What is Photo Aspect Ratio

A photo’s aspect ratio is the proportional measurement between the width and height of an image. In photography your most common aspect ratios are:

  • 3:2 (1.5:1)
  • 4:3 (1.3:1)
  • 5:3 (1.6:1)
  • 3:1
  • 16:9 (1.7:1)
  • 1:1

Photo Aspect Ratio

In your older standard definition television set was most likely a 4:3 (1.3:1) aspect ratio, today most high definition television sets are using a widescreen format, which is usually 16:9 (1.7:1). I’m sure you’ve watched a movie at one point and on the screen is says something like this movie has been modified from it’s original version to fit your screen.

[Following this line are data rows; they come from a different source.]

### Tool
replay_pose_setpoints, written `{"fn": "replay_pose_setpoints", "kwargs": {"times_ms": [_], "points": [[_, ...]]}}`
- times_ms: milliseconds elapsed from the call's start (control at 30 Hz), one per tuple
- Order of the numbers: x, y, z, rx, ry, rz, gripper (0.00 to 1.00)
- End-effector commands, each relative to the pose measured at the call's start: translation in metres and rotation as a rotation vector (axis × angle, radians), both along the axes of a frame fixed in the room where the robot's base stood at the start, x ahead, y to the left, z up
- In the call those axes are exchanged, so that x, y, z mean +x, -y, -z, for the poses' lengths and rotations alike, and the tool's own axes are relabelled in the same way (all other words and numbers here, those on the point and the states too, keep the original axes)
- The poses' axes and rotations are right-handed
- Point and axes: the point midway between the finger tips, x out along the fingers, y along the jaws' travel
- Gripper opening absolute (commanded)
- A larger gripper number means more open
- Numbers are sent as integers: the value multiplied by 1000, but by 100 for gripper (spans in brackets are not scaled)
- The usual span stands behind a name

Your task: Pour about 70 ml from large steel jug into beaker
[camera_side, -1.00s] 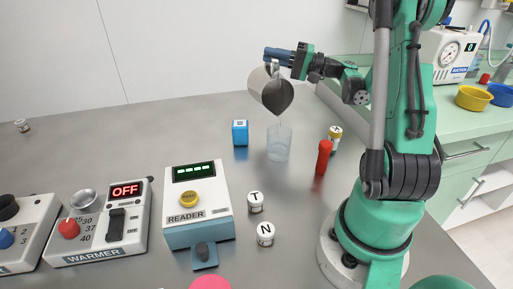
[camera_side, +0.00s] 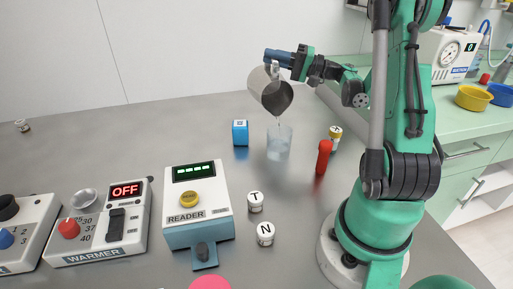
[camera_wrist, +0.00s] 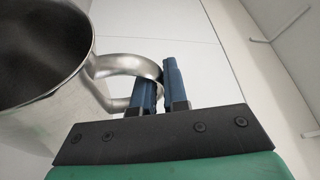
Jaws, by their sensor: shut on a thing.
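The large steel jug (camera_side: 264,90) is tilted in the air above the beaker, mouth toward the camera and lower right. A thin thread of liquid shows below its lip. The clear beaker (camera_side: 279,143) stands upright on the steel table; its liquid level is too faint to tell. My gripper (camera_side: 279,55) is shut on the jug's handle at the top. In the wrist view the blue fingers (camera_wrist: 160,88) of my gripper close around the handle, and the jug's rim and dark inside (camera_wrist: 40,45) fill the left.
A blue box (camera_side: 240,133) stands left of the beaker. A red-capped tube (camera_side: 323,157) and a yellow-topped jar (camera_side: 335,138) stand to its right. The reader (camera_side: 198,205), the warmer (camera_side: 95,235) and white jars T (camera_side: 255,202) and N (camera_side: 265,234) are nearer the camera.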

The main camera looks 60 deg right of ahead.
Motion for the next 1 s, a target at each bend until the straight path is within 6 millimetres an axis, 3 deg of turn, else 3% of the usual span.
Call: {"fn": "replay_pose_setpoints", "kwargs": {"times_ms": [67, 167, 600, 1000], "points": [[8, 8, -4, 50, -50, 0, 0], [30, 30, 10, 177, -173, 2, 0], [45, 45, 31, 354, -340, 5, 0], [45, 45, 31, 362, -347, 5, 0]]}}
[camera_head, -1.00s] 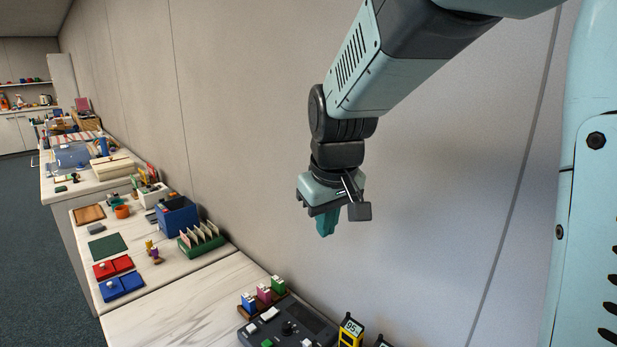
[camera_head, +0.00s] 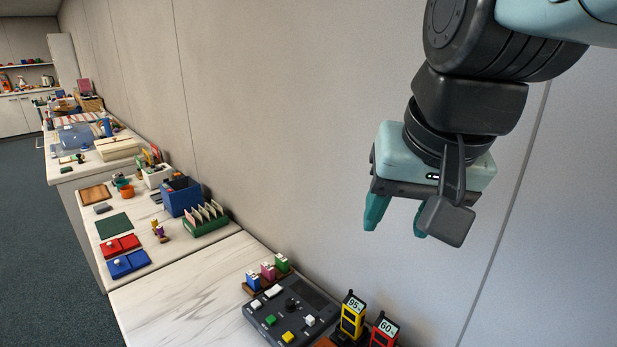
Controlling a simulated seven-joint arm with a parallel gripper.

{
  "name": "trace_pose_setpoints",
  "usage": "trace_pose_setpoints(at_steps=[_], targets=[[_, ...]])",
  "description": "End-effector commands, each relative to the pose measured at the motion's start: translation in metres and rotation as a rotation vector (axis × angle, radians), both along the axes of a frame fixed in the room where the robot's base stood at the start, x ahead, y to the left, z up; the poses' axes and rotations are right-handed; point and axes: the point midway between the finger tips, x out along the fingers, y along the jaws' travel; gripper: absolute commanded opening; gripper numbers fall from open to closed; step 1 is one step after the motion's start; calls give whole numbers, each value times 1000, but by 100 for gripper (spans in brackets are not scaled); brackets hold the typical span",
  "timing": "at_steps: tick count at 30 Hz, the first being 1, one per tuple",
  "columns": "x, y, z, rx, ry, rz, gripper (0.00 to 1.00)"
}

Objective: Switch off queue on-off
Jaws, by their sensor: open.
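A dark grey control panel (camera_head: 266,333) lies on the near counter at the bottom of the view. It carries a round black knob (camera_head: 291,304), a green button (camera_head: 270,320), a yellow button (camera_head: 288,336) and several white switches, one being a white rocker (camera_head: 273,291). I cannot read which control is the queue on-off. My gripper (camera_head: 397,222) hangs in the air above and to the right of the panel. Its two teal fingers are apart, with nothing between them.
A rack with blue, pink and green blocks (camera_head: 268,271) stands behind the panel. A yellow device marked 95 (camera_head: 352,316) and a red one marked 60 (camera_head: 384,331) stand to its right. Bare marble counter (camera_head: 180,300) lies to its left. The wall rises close behind.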

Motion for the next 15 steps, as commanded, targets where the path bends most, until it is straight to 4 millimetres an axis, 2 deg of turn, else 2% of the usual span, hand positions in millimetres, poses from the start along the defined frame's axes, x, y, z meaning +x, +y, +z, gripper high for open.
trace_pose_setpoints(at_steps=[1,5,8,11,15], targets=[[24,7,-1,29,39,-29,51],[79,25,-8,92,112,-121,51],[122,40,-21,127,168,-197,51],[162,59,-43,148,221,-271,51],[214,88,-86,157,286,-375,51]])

That is because the movie was recorded in a different aspect ratio and they needed to crop it to fit your screen. Also if you’ve watched a movie that was recorded in a different aspect ratio than your screen’s aspect ratio you’ve seen black borders at top and bottom or left and right depending on how the movie needed modified, this is another way they made movies fit your screen’s aspect ratio.

How Do You Know What Aspect Ratio to Crop Your Photos?

Each camera takes photos at different aspect ratios and you may or may not be printing on that aspect ratio. So either you will end up with the photo lab chopping off some of your photo, you’ll have to crop your photo to print to that photo size or aspect ratio, or your photo lab will scale and make your photo not proportioned properly. If you’re printing the photos yourself you may wonder why these same things are happening to your photos when you try printing them. You can look at Most Popular Photo Print Sizes and read the photo print size chart that shows each of the popular photo print sizes and their aspect ratios. Then you can crop your photos to that aspect ratio.

Do not crop photos as part of your photo editing process. You may need that bit of extra pixels when printing. I always try to crop only after I know what print size that photo will be printed at so I can maintain the same aspect ratio as the photo print size.

When composing your photos during your photo shoots, always zoom out just a tad in case you need to crop to a different aspect ratio.

One of my DSLR cameras has an aspect ratio of 3:2 so I can print 4×6, 8×12, 12×18, 20×30, and 24×36 without having to crop my photos to change the aspect ratio.